Chez nous, beaucoup associent encore la comédie musicale à des spectacles un peu ringards

Bruxellons! en a obtenu les droits pour la création mondiale en français, un événement de taille à l’occasion du 20e anniversaire de ce festival mettant les arts de la scène à l’honneur. « Grâce à la qualité de notre version d’Evita, montée au festival en 2016, les bureaux de Lloyd Webber nous ont donné accès à leur catalogue, explique Jack Cooper, co-metteur en scène du spectacle avec Simon Paco et coproducteur du festival. On monte Sunset Boulevard en français ici à Molenbeek avant Paris, avant le Québec! » Après Evita et La Mélodie du bonheur (en 2015), c’est la troisième fois que Bruxellons! mise sur une comédie musicale en tête d’affiche. Un pari audacieux dans un paysage belge francophone où le genre est pratiquement inexistant. Le risque est aussi financier. Avec 18 musiciens et 22 comédiens-chanteurs- danseurs sur une scène de 300 mètres carrés (sans compter le second niveau) montée en extérieur, le budget de cette production s’élève à « plusieurs centaines de milliers d’euros ». « Le spectacle est financé en fonds propres et par le tax shelter (NDLR: depuis 2017, les arts de la scène profitent de ce mécanisme où des sociétés peuvent investir dans une oeuvre et bénéficier en échange d’un avantage fiscal), précise encore Jack Cooper. Sans le tax shelter, ce serait impossible. Le festival doit aussi beaucoup à l’équipe de bénévoles et à la commune de Molenbeek, qui met le château à disposition. »

Trou noir

A l’étage du château, les comédiens-chanteurs tenant les rôles principaux discutent avec les deux metteurs en scène des motivations des personnages, analysant chaque réplique. C’est Anne Mie Gils, originaire de Mol et formée au conservatoire d’Anvers, qui a été choisie pour incarner Norma Desmond. « C’est bien simple: il n’existe aucune artiste francophone belge qui soit capable d’endosser ce rôle. Aucune! » lance Jack Cooper quand on l’interroge sur les choix du casting. Mais Anne Mie Gils n’est pas la seule Flamande de l’équipe. Oonagh Jacobs porte le rôle de Betty Schaefer, jeune rivale de Norma, et Steven Colombeen celui de Artie Green. Autour de la table, il y a encore deux Français: Gaétan Borg, dans le rôle de Joe, et Franck Vincent, dans celui du mystérieux serviteur Max. Cette distribution est significative. Dans la cartographie européenne de la comédie musicale, la Belgique francophone s’apparente grosso modo à un trou noir, comparativement à la Flandre et à la France voisines, où cette tradition est au contraire bien vivante.
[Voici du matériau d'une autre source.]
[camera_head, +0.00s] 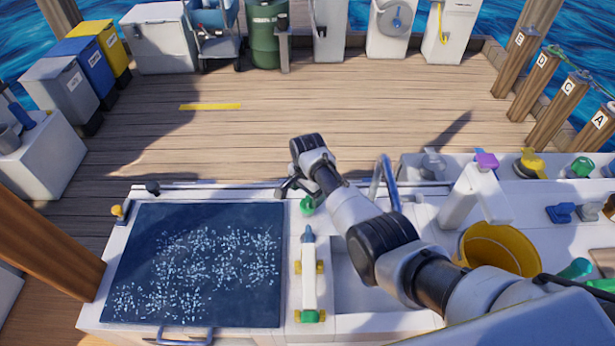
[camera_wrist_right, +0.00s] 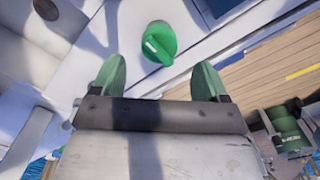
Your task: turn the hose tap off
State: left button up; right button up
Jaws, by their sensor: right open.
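A green round tap knob with a raised grip bar and a small pale mark (camera_wrist_right: 159,42) sits on the white counter in the right wrist view. In the head view the green knob (camera_head: 307,206) is partly covered by my right gripper (camera_head: 292,188). In the wrist view my right gripper (camera_wrist_right: 158,74) is open, with its two green-tipped fingers apart and empty. The knob lies just beyond the fingertips, between their lines; I see no contact. A white hose nozzle (camera_head: 309,275) rests on yellow holders on the counter. My left gripper is not in view.
A dark speckled hatch panel (camera_head: 200,265) lies left of the nozzle. A curved metal faucet (camera_head: 386,178) stands behind my right arm, near a sink. A yellow bucket (camera_head: 500,248) is on the right. The wooden deck (camera_head: 270,125) beyond the counter is mostly clear.

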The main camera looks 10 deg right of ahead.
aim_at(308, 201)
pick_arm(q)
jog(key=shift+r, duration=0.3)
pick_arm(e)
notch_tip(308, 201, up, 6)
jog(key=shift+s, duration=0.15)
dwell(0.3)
Grease, en septembre 2017, au théâtre Mogador à Paris.
Grease, en septembre 2017, au théâtre Mogador à Paris.© Reynaud Julien/APS-Medias/ABACA

Un succès qui peut s’appuyer sur certaines structures. Côté flamand, Studio 100 est une société connue pour les programmes télé destinés à la jeunesse (le lutin Plop, Mega Mindy…) et les parcs d’attractions Plopsa mais aussi des spectacles à vocation historique et très ancrés en Flandre, comme Daens en 2008 (l’adaptation du film de Stijn Coninx sur la figure du prêtre militant Adolf Daens). Quant à la société anversoise Music Hall, dont les productions passent régulièrment par Forest National, elle s’est chargée de relayer des classiques de Broadway comme Les Misérables, The Phantom of the Opera ou encore Dracula. A Paris, c’est le théâtre Mogador qui rafle les classiques de Broadway comme Grease, Mamma Mia! , Chicago, ou encore Cats, mais aussi les adaptations officielles des dessins animés Disney comme Le Roi lion. Le Mogador a été racheté en 2005 par le groupe Stage Entertainment, basé à Amsterdam. Une énorme machine disposant d’un réseau européen pour faire rayonner ses productions, principalement en Allemagne, mais aussi en Russie, en Espagne et en Italie. Mais pas en Belgique. « Chez nous, beaucoup associent encore la comédie musicale à des spectacles un peu ringards avec des claquettes, affirme Jack Cooper. Mais le genre est tellement large! Il y a des comédies musicales sur tous les thèmes, sur la guerre, l’homosexualité… Et il y a des créations tout le temps. A Londres aujourd’hui, il y a plus de tickets vendus pour des comédies musicales que pour le cinéma. Ça prouve bien que ce n’est pas un art mineur. »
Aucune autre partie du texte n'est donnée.